WHAT THIS TASK INVOLVES: Quote the whole listing word for word, please.

— BEGIN MATERIAL PROVIDED —

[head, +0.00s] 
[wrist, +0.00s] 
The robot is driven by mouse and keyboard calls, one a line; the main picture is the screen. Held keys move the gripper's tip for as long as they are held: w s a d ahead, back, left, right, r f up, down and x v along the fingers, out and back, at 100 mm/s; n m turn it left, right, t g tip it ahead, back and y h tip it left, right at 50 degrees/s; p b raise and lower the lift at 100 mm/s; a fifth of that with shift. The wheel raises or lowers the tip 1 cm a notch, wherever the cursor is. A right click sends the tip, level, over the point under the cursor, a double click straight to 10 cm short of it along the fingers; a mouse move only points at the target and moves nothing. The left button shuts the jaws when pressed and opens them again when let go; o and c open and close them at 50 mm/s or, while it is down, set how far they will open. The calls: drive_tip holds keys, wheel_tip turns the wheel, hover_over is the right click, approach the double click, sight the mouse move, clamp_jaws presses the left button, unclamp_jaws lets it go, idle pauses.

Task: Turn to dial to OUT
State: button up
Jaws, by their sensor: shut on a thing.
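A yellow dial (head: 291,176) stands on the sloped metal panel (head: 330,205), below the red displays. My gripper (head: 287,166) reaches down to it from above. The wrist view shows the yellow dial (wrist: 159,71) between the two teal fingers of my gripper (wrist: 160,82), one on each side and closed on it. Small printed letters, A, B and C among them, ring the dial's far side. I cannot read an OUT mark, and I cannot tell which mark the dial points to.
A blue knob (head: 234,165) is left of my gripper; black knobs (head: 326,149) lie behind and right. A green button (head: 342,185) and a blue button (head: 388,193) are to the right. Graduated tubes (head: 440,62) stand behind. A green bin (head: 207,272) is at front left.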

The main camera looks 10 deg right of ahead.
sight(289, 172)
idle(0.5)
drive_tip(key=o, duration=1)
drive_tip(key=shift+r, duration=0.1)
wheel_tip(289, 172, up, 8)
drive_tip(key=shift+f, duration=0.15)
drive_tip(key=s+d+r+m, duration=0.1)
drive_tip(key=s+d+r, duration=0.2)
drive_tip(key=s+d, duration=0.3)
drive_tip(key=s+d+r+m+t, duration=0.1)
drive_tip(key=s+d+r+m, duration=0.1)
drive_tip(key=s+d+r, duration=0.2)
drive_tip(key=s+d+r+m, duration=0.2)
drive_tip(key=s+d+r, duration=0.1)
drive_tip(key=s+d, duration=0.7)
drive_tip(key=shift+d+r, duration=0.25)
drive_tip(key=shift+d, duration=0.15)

— END MATERIAL PROVIDED —

RESULT:
[head, +0.00s] 
[wrist, +0.00s] 
The robot is driven by mouse and keyboard calls, one a line; the main picture is the screen. Held keys move the gripper's tip for as long as they are held: w s a d ahead, back, left, right, r f up, down and x v along the fingers, out and back, at 100 mm/s; n m turn it left, right, t g tip it ahead, back and y h tip it left, right at 50 degrees/s; p b raise and lower the lift at 100 mm/s; a fifth of that with shift. The wheel raises or lowers the tip 1 cm a notch, wherever the cursor is. A right click sends the tip, level, over the point under the cursor, a double click straight to 10 cm short of it along the fingers; a mouse move only points at the target and moves nothing. The left button shuts the jaws when pressed and opens them again when let go; o and c open and close them at 50 mm/s or, while it is down, set how far they will open. The calls: drive_tip holds keys, wheel_tip turns the wheel, hover_over is the right click, approach the double click, sight the mouse move, clamp_jaws presses the left button, unclamp_jaws lets it go, idle pauses.

Task: Turn to dial to OUT
State: button up
Jaws, by their sensor: shut on a thing.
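A yellow dial (head: 291,176) stands on the sloped metal panel (head: 330,205), below the red displays. My gripper (head: 287,166) reaches down to it from above. The wrist view shows the yellow dial (wrist: 159,71) between the two teal fingers of my gripper (wrist: 160,82), one on each side and closed on it. Small printed letters, A, B and C among them, ring the dial's far side. I cannot read an OUT mark, and I cannot tell which mark the dial points to.
A blue knob (head: 234,165) is left of my gripper; black knobs (head: 326,149) lie behind and right. A green button (head: 342,185) and a blue button (head: 388,193) are to the right. Graduated tubes (head: 440,62) stand behind. A green bin (head: 207,272) is at front left.

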The main camera looks 10 deg right of ahead.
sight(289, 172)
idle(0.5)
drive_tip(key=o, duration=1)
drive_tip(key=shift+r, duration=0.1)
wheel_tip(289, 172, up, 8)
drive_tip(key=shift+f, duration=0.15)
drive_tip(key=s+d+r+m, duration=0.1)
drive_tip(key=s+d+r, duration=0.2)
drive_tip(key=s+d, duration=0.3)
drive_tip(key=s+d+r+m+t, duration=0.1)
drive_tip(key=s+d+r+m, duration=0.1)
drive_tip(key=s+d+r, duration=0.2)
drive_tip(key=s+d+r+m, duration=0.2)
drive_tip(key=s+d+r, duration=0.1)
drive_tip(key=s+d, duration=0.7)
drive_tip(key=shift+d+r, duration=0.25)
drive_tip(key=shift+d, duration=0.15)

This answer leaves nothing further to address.